Return all the data below as it stands, minus the pictures.

■ Information supplied ■
◇ ◇ ◇

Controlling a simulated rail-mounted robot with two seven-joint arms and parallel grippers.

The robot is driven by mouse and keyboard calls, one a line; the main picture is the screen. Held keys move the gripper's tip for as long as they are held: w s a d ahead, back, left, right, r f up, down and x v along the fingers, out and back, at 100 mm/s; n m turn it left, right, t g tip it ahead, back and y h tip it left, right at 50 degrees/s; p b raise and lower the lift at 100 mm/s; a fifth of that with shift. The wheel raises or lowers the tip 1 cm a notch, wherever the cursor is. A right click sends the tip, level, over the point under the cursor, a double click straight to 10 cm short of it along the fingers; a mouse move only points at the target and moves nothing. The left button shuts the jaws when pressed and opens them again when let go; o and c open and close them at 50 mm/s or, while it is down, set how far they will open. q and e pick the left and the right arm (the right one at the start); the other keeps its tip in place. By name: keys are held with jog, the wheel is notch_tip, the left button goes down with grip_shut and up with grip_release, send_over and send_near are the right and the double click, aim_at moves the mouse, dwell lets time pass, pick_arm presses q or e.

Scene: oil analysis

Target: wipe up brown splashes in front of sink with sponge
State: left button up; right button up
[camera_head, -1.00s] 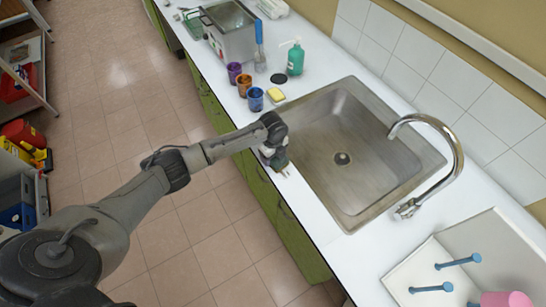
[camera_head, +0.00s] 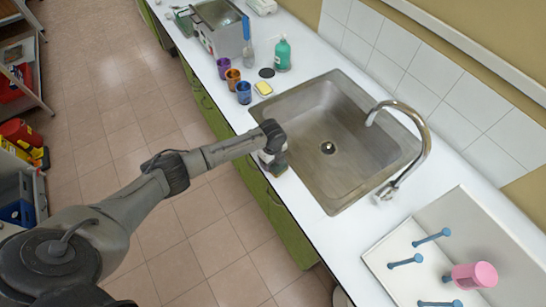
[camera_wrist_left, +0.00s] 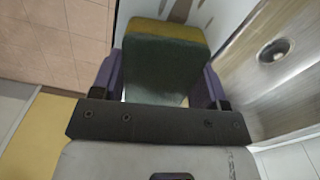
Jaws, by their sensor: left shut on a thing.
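My left gripper (camera_head: 273,161) is low at the counter's front strip, before the sink (camera_head: 345,165). It is shut on a sponge with a green side and a yellow side. In the left wrist view the sponge (camera_wrist_left: 162,70) sits between the purple fingers of my left gripper (camera_wrist_left: 160,82). Brown splashes (camera_wrist_left: 180,10) show on the white counter just beyond the sponge's yellow end. In the head view the gripper largely hides the sponge and splashes. I cannot tell whether the sponge touches the counter. My right gripper is not in view.
A small yellow block (camera_head: 263,88) lies by a blue cup (camera_head: 243,92), an orange cup (camera_head: 233,77) and a purple cup (camera_head: 223,67). A green bottle (camera_head: 282,54) stands behind. The curved faucet (camera_head: 425,140) rises behind the sink. A white rack (camera_head: 400,240) stands right.

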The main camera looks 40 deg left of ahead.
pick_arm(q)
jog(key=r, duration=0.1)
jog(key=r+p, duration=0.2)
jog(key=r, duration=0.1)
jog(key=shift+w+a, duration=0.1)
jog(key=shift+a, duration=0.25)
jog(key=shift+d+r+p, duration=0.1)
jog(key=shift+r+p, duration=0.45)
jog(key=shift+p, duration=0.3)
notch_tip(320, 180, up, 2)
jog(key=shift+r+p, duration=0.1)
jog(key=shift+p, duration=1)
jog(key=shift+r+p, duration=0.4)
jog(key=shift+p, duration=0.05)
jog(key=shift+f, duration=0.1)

◇ ◇ ◇

■ Problem solution ■
Controlling a simulated rail-mounted robot with two seven-joint arms and parallel grippers.

The robot is driven by mouse and keyboard calls, one a line; the main picture is the screen. Held keys move the gripper's tip for as long as they are held: w s a d ahead, back, left, right, r f up, down and x v along the fingers, out and back, at 100 mm/s; n m turn it left, right, t g tip it ahead, back and y h tip it left, right at 50 degrees/s; p b raise and lower the lift at 100 mm/s; a fifth of that with shift. The wheel raises or lowers the tip 1 cm a notch, wherever the cursor is. A right click sends the tip, level, over the point under the cursor, a double click straight to 10 cm short of it along the fingers; a mouse move only points at the target and moves nothing. The left button shuts the jaws when pressed and opens them again when let go; o and c open and close them at 50 mm/s or, while it is down, set how far they will open. q and e pick the left and the right arm (the right one at the start); the other keeps its tip in place. By name: keys are held with jog, the wheel is notch_tip, the left button goes down with grip_shut and up with grip_release, send_over and send_near are the right and the double click, aim_at moves the mouse, dwell lets time pass, pick_arm presses q or e.

Scene: oil analysis

Target: wipe up brown splashes in front of sink with sponge
State: left button up; right button up
[camera_head, -1.00s] 
[camera_head, +0.00s] 
[camera_wrist_left, +0.00s] 
Jaws, by their sensor: left shut on a thing.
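My left gripper (camera_head: 273,161) is low at the counter's front strip, before the sink (camera_head: 345,165). It is shut on a sponge with a green side and a yellow side. In the left wrist view the sponge (camera_wrist_left: 162,70) sits between the purple fingers of my left gripper (camera_wrist_left: 160,82). Brown splashes (camera_wrist_left: 180,10) show on the white counter just beyond the sponge's yellow end. In the head view the gripper largely hides the sponge and splashes. I cannot tell whether the sponge touches the counter. My right gripper is not in view.
A small yellow block (camera_head: 263,88) lies by a blue cup (camera_head: 243,92), an orange cup (camera_head: 233,77) and a purple cup (camera_head: 223,67). A green bottle (camera_head: 282,54) stands behind. The curved faucet (camera_head: 425,140) rises behind the sink. A white rack (camera_head: 400,240) stands right.

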The main camera looks 40 deg left of ahead.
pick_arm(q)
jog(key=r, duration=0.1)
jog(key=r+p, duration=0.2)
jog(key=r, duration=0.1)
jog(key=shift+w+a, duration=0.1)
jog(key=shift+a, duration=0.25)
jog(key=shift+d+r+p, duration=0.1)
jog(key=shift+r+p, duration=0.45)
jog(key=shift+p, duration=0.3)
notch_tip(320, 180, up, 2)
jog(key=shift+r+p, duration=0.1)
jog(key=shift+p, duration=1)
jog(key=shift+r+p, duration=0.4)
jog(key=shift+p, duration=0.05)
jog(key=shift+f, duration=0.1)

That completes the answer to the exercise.